Posted: Fri Mar 15, 2024 7:43 am
by rsherwood
We are developing an HTML5 knowledge base/website in Flare and need to link to hundreds of PDFs. I need suggestions on where to store the PDFs so they are accessible when the website is published.

I've tried both Sharepoint and a network folder, but the PDFs aren't accessible from the published public website because they are locked behind a firewall.

If I create a destination folder within the parent HTML5 project to store hundreds of PDFs (generated from Flare child projects), will this overwhelm Flare or Central?

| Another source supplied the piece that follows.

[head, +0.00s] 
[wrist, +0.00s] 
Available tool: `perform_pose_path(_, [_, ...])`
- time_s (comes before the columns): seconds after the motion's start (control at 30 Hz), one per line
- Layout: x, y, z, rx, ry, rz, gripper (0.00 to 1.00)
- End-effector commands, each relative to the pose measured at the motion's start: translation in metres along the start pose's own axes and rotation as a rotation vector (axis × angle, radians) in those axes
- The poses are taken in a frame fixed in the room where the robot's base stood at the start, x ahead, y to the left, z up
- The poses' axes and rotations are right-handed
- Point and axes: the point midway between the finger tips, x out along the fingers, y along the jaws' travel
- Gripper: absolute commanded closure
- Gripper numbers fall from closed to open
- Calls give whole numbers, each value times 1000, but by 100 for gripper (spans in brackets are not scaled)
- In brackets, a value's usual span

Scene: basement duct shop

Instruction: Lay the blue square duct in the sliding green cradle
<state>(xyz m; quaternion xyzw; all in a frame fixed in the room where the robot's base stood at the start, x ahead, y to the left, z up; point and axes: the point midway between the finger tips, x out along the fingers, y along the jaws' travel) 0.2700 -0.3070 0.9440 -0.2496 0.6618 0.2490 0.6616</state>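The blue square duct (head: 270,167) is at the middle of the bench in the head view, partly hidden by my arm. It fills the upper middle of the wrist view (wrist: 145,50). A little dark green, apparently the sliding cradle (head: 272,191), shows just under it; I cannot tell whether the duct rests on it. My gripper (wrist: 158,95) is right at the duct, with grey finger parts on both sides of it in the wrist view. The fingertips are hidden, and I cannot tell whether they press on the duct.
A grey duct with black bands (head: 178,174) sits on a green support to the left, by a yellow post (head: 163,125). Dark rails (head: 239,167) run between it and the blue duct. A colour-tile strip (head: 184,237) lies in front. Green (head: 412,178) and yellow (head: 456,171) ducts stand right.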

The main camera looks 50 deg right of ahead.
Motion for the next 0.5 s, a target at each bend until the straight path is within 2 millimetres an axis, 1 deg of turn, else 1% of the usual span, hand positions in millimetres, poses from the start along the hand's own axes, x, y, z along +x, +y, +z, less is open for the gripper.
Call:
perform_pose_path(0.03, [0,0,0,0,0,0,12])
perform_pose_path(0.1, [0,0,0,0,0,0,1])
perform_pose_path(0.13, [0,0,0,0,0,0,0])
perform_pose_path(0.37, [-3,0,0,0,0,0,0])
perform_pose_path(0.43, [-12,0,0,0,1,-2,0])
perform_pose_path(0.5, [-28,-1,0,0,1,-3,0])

Does anyone have experience with this?

Thanks!
Rebecca

Re: HTML5 with PDF library

Posted: Sun Mar 17, 2024 11:32 pm
by NorthEast
Why can't you link to the PDFs that are on your public website?
That's what I do.

I'm not sure why someone would set up your firewall to block your own website, but if it does then change your firewall settings.

Re: HTML5 with PDF library

Posted: Mon Mar 18, 2024 8:34 am
by rsherwood
The HTML5 KB/website is in development and isn't published yet. I'm trying to find the best place to store hundreds of PDFs so they can be accessed by the site.

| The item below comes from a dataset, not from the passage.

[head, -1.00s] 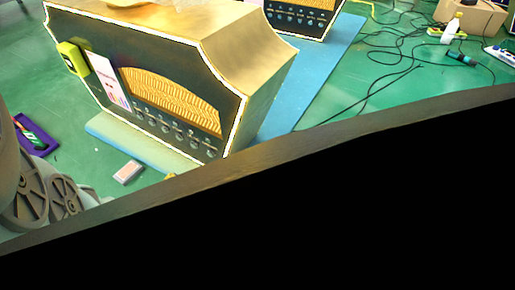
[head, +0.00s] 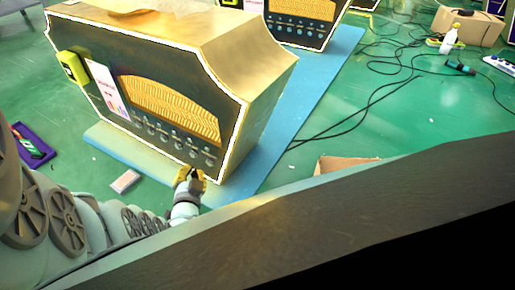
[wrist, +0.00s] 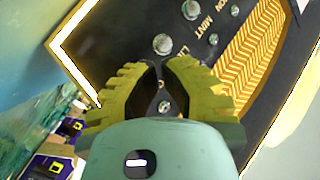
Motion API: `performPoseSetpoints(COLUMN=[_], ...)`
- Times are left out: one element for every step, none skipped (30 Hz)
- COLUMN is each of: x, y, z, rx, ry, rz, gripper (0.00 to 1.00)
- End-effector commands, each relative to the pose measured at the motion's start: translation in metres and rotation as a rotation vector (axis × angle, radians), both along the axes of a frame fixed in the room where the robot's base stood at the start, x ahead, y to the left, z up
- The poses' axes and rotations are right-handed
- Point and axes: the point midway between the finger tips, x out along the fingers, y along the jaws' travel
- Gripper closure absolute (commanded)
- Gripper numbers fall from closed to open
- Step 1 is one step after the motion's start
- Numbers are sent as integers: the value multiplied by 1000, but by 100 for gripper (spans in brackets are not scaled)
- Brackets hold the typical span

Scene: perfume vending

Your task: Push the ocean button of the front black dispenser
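The front black dispenser (head: 172,106) has gold sides, an orange patterned arch and a row of round silver buttons (head: 165,141) low on its face. My gripper (head: 191,174) is just below the right end of that row in the head view. In the wrist view its yellow fingers (wrist: 160,70) are close together with a narrow gap, and nothing is held. Two silver buttons show past the fingertips, one nearer (wrist: 162,44) and one farther (wrist: 191,10). The letters "MINT" are readable; the ocean label is not. Contact with the panel cannot be told.
A yellow device (head: 72,68) and a white card (head: 104,88) are on the dispenser's left. Another black dispenser (head: 298,28) stands behind. Cables (head: 365,100) and a white bottle (head: 449,39) are at the right.

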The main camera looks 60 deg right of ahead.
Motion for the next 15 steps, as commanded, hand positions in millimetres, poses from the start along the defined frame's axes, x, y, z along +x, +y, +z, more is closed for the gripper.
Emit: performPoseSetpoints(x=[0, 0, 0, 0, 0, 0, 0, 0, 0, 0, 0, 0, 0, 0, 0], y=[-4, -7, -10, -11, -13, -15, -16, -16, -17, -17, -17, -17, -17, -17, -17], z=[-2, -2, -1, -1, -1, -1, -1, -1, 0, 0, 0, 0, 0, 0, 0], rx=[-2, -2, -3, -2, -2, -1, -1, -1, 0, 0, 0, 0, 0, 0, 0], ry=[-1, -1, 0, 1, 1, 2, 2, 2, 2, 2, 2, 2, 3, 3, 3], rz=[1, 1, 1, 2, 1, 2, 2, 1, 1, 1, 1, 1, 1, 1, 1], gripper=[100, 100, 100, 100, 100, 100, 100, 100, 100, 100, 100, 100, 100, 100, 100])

If I store hundreds of PDFs in the project folder in Flare, will that bloat the project or have any size limitation errors when I try to publish it in Central?

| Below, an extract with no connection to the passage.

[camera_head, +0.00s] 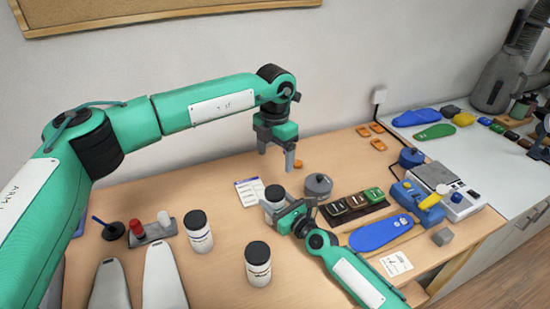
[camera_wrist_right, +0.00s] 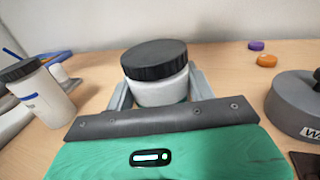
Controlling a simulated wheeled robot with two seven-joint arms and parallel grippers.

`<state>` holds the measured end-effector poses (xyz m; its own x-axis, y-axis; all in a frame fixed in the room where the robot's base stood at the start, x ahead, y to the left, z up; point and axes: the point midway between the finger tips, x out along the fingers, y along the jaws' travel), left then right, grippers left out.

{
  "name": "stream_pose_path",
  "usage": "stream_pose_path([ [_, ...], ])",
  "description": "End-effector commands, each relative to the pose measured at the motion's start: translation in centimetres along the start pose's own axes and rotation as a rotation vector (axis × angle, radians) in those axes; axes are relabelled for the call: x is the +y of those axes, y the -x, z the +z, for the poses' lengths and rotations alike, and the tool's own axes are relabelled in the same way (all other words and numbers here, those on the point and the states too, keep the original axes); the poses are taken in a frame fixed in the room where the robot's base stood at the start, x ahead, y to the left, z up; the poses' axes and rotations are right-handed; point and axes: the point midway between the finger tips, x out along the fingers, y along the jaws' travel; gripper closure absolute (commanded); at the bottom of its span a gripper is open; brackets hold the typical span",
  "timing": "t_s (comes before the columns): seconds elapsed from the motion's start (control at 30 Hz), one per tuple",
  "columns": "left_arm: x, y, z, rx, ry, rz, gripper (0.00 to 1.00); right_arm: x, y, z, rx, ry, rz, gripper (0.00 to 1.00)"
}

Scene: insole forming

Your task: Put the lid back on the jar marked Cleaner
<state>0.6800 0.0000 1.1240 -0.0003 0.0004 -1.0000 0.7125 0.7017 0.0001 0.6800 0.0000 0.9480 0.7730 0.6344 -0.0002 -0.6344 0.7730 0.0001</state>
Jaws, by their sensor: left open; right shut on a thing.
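A white jar (camera_head: 273,207) with a black lid (camera_head: 275,192) stands near the middle of the table. My right gripper (camera_head: 284,212) is shut on this jar. My left gripper (camera_head: 276,155) is open and empty, above and behind the jar, fingers pointing down. Two other white jars with black lids, one on the left (camera_head: 200,238) and one in front (camera_head: 258,272), stand on the table. I cannot read which jar is marked Cleaner.
A grey lidded pot (camera_head: 318,187) stands right of the held jar. A dark tray with pads (camera_head: 352,207), a blue insole (camera_head: 381,234) and a scale (camera_head: 452,198) are farther right. A printed sheet (camera_head: 247,192) lies behind. Red and white bottles stand on a grey holder (camera_head: 152,232) at left.

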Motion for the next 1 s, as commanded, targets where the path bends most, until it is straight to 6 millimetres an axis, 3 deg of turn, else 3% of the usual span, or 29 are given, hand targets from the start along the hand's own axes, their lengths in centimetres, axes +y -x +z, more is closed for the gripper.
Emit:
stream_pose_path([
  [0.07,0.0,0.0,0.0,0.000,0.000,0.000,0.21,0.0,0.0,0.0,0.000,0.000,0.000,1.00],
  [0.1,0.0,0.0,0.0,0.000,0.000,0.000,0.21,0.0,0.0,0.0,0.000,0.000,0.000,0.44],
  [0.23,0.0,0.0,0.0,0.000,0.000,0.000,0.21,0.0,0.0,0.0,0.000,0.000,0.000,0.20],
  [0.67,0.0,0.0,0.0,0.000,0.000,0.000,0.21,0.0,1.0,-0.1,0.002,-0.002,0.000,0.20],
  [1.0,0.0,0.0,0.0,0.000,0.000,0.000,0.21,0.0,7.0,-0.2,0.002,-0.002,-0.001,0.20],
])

Re: HTML5 with PDF library

Posted: Mon Mar 18, 2024 4:32 pm
by Psider
Are the pdfs going to change regularly and are they maintained by you or some other business area?

If they are largely static, I think I would create a separate folder and subfolders on the webserver and store them there, then link to that folder using a standard url (htttps://mysite.com/pdfs/category/pdfname.pdf). That way you don't have to publish unchanged files (sometimes the method of determining changed files does not get it right and you end up republishing everything - I had this happen in a multi-author environment.)

If they are maintained by other groups I would probably do the same thing and give those groups the ability to publish their files to that folder (using ftp or whatever method suits your organisation). It can be tricky chasing other groups for updated files and being responsible for publishing their files can be problematic sometimes. However, this is largely dependent on your organisation, and just a personal preference.

I can't comment on how Flare will handle a large number of pdfs as I haven't worked with that scenario. My entirely UNscientific observation in other tools is that large numbers of files in a single directory can cause slowness. But whatever method you use I would recommend determining a grouping/categorisation method and creating folders of related pdfs, as it should make finding the file you want easier than browsing through a long list.